• **What to do**
Track down the lines that contain "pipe" and copy them.

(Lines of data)
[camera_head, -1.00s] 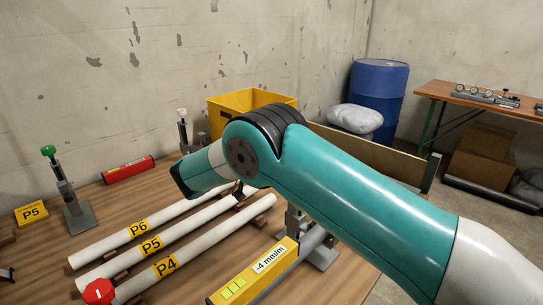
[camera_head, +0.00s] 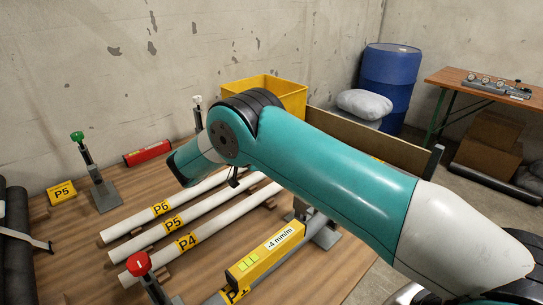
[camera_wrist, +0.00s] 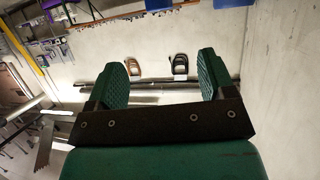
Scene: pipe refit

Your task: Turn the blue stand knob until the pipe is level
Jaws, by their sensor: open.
==
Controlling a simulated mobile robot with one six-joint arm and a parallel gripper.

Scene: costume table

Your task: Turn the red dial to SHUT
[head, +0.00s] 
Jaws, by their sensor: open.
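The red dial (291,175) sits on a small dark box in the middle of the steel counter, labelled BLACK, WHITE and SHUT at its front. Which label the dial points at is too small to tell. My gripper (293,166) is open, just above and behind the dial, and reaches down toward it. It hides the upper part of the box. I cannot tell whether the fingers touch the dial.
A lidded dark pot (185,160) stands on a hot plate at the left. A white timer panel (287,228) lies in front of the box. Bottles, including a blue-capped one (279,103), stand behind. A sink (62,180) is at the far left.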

• **Answer**
Scene: pipe refit
Your task: Turn the blue stand knob until the pipe is level

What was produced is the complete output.